Joe Overton says, “You commented on a post of mine awhile back, saying you had interviewed my cousin, Jack Evins, about his work with Marty Robbins in the fifties. I had a couple questions about that. I haven’t found any reference to him recording with Marty, sounds like he just did some road work? and I was wondering if you had any recording or transcription of the interview you did that you would be willing/able to share? Thanks so much!”
Diane: Marty didn’t have a band when he first moved to Nashville, and he used musicians who were assigned to him. I hope you enjoy the transcription I sent you of your cousin’s phone interview with me.

How did I forget to mention the name in my last newsletter? South Dakota’s newest country band is called the Chute Rooster Band.

Which adds more star power to a recording artist, the quantity of number one songs or total weeks at number one? Singers seldom hold the number one position for more than a week anymore. Roseanne Cash had eleven number one songs on Billboard, and Faron Young had five. Roseanne’s weeks totaled 11, one for each song, but Faron’s five songs put him at the top for 31 weeks. His “Alone With You” was there for 13 weeks. It took Brooks & Dunn 17 number one songs to stay at the top for 35 weeks. The longest-running country Billboard chart topper was Hank Snow’s “I’m Moving On” at 21 weeks. For one song!

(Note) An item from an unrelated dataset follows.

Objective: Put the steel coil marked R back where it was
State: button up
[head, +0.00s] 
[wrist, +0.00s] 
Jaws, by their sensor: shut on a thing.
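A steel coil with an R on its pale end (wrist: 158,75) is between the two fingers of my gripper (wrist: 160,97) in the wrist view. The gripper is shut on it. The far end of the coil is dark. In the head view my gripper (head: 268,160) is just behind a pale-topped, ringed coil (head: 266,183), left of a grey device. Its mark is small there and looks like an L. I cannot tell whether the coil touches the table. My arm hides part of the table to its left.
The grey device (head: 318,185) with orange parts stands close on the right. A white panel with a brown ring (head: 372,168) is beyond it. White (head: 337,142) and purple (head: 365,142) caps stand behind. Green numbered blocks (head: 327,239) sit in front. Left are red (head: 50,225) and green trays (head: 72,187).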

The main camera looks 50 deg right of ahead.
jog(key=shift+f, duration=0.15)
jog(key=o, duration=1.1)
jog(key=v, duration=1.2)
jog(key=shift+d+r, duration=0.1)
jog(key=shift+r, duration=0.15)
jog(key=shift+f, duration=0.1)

Merle Haggard has published two co-written autobiographies–Sing Me Back Home: My Story, with Peggy Russell in 1983, and Merle Haggard’s My House of Memories with Tom Carter in 1999. Although I’ve had both of them for years, I recently reread them while considering whether to pursue writing the Hag’s biography. Both stories come across as honest and revealing. Merle says in the second one, “I’m a little embarrassed about some of the stories I’m going to tell. They’re more like confessions than the mere reporting of events. I really can’t communicate how high I’ve risen without first telling you how low I had sunk.” He adds, “The incidents and ordeals in the following pages implicate no one but me. I haven’t used the names of those who have abused me or those I might have abused.” The first book goes into much detail about his wild early days and his first wife, Leona Hobbs. He covers his relationship with Bonnie Owens and ends the book newly married to his third wife, Leona Williams. The second book reports, on page 5, ‘’I didn’t even know wife number three was planning to leave.” Merle says he gave her a chance to tell her side of the story, but “she doesn’t want to be in my book, well fine. I don’t want to mention her name. But I want to thank her for leaving.” My House of Memories add new details when it covers material already told in Sing Me Back Home. This book is the story of a happy man. His fourth wife, Theresa, is the love of his life and the mother of his two youngest children: “Happiness exhibits itself. Theresa and I wear it like a sign.”